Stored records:
________

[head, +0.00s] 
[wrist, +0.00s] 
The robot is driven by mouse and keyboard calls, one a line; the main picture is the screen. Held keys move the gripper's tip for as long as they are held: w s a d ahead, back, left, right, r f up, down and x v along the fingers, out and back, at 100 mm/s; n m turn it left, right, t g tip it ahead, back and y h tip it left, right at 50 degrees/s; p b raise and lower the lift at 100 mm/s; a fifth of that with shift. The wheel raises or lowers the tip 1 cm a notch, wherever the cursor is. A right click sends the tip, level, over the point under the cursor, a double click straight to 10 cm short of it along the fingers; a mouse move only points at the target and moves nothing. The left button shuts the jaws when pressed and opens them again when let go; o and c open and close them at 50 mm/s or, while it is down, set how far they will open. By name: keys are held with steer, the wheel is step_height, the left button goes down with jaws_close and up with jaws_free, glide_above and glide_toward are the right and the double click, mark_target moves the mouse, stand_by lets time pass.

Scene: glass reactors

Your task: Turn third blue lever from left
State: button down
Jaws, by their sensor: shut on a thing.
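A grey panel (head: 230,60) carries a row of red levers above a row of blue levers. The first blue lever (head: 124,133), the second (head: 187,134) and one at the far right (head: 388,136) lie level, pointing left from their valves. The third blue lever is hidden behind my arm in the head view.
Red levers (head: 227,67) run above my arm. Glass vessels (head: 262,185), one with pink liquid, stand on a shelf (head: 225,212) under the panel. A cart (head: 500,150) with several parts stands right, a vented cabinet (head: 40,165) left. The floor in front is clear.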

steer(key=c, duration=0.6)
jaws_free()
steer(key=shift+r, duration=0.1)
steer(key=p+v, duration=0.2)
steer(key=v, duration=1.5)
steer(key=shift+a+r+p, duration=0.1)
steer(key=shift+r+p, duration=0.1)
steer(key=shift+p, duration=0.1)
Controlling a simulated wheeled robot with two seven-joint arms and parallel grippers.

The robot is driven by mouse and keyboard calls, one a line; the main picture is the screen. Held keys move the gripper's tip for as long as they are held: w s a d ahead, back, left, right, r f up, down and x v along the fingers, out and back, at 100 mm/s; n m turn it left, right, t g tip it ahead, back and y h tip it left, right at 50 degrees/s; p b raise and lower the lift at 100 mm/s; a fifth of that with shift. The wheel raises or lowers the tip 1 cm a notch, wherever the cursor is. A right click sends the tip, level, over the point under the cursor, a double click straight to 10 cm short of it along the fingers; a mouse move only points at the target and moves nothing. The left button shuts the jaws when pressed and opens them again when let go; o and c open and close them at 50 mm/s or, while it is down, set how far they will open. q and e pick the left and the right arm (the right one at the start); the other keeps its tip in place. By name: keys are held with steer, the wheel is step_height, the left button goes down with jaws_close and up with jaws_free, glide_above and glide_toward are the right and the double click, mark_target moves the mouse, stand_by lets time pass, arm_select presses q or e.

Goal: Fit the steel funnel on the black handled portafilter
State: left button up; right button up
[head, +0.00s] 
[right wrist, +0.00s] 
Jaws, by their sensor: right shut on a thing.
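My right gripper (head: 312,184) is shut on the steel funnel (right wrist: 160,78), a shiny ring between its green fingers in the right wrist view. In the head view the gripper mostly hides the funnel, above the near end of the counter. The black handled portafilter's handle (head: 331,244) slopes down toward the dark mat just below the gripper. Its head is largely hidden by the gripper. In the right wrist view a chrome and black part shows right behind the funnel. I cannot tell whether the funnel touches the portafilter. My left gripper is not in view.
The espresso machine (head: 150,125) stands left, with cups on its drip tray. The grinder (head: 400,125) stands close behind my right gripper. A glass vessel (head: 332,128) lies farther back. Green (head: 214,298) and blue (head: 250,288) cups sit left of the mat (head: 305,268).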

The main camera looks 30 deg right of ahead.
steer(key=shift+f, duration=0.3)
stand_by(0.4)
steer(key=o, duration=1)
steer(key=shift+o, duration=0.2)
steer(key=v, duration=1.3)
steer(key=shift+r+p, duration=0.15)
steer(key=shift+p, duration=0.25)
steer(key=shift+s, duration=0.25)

________

PROBLEM REQUIREMENTS =>
Your task is to print all of the records exactly.

CORRECT RESPONSE =>
[head, +0.00s] 
[wrist, +0.00s] 
The robot is driven by mouse and keyboard calls, one a line; the main picture is the screen. Held keys move the gripper's tip for as long as they are held: w s a d ahead, back, left, right, r f up, down and x v along the fingers, out and back, at 100 mm/s; n m turn it left, right, t g tip it ahead, back and y h tip it left, right at 50 degrees/s; p b raise and lower the lift at 100 mm/s; a fifth of that with shift. The wheel raises or lowers the tip 1 cm a notch, wherever the cursor is. A right click sends the tip, level, over the point under the cursor, a double click straight to 10 cm short of it along the fingers; a mouse move only points at the target and moves nothing. The left button shuts the jaws when pressed and opens them again when let go; o and c open and close them at 50 mm/s or, while it is down, set how far they will open. By name: keys are held with steer, the wheel is step_height, the left button goes down with jaws_close and up with jaws_free, glide_above and glide_toward are the right and the double click, mark_target moves the mouse, stand_by lets time pass.

Scene: glass reactors

Your task: Turn third blue lever from left
State: button down
Jaws, by their sensor: shut on a thing.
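A grey panel (head: 230,60) carries a row of red levers above a row of blue levers. The first blue lever (head: 124,133), the second (head: 187,134) and one at the far right (head: 388,136) lie level, pointing left from their valves. The third blue lever is hidden behind my arm in the head view.
Red levers (head: 227,67) run above my arm. Glass vessels (head: 262,185), one with pink liquid, stand on a shelf (head: 225,212) under the panel. A cart (head: 500,150) with several parts stands right, a vented cabinet (head: 40,165) left. The floor in front is clear.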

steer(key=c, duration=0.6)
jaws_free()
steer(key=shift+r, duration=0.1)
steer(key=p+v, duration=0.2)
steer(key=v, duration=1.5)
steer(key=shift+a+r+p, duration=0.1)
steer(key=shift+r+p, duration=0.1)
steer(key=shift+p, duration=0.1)
Controlling a simulated wheeled robot with two seven-joint arms and parallel grippers.

The robot is driven by mouse and keyboard calls, one a line; the main picture is the screen. Held keys move the gripper's tip for as long as they are held: w s a d ahead, back, left, right, r f up, down and x v along the fingers, out and back, at 100 mm/s; n m turn it left, right, t g tip it ahead, back and y h tip it left, right at 50 degrees/s; p b raise and lower the lift at 100 mm/s; a fifth of that with shift. The wheel raises or lowers the tip 1 cm a notch, wherever the cursor is. A right click sends the tip, level, over the point under the cursor, a double click straight to 10 cm short of it along the fingers; a mouse move only points at the target and moves nothing. The left button shuts the jaws when pressed and opens them again when let go; o and c open and close them at 50 mm/s or, while it is down, set how far they will open. q and e pick the left and the right arm (the right one at the start); the other keeps its tip in place. By name: keys are held with steer, the wheel is step_height, the left button goes down with jaws_close and up with jaws_free, glide_above and glide_toward are the right and the double click, mark_target moves the mouse, stand_by lets time pass, arm_select presses q or e.

Goal: Fit the steel funnel on the black handled portafilter
State: left button up; right button up
[head, +0.00s] 
[right wrist, +0.00s] 
Jaws, by their sensor: right shut on a thing.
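My right gripper (head: 312,184) is shut on the steel funnel (right wrist: 160,78), a shiny ring between its green fingers in the right wrist view. In the head view the gripper mostly hides the funnel, above the near end of the counter. The black handled portafilter's handle (head: 331,244) slopes down toward the dark mat just below the gripper. Its head is largely hidden by the gripper. In the right wrist view a chrome and black part shows right behind the funnel. I cannot tell whether the funnel touches the portafilter. My left gripper is not in view.
The espresso machine (head: 150,125) stands left, with cups on its drip tray. The grinder (head: 400,125) stands close behind my right gripper. A glass vessel (head: 332,128) lies farther back. Green (head: 214,298) and blue (head: 250,288) cups sit left of the mat (head: 305,268).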

The main camera looks 30 deg right of ahead.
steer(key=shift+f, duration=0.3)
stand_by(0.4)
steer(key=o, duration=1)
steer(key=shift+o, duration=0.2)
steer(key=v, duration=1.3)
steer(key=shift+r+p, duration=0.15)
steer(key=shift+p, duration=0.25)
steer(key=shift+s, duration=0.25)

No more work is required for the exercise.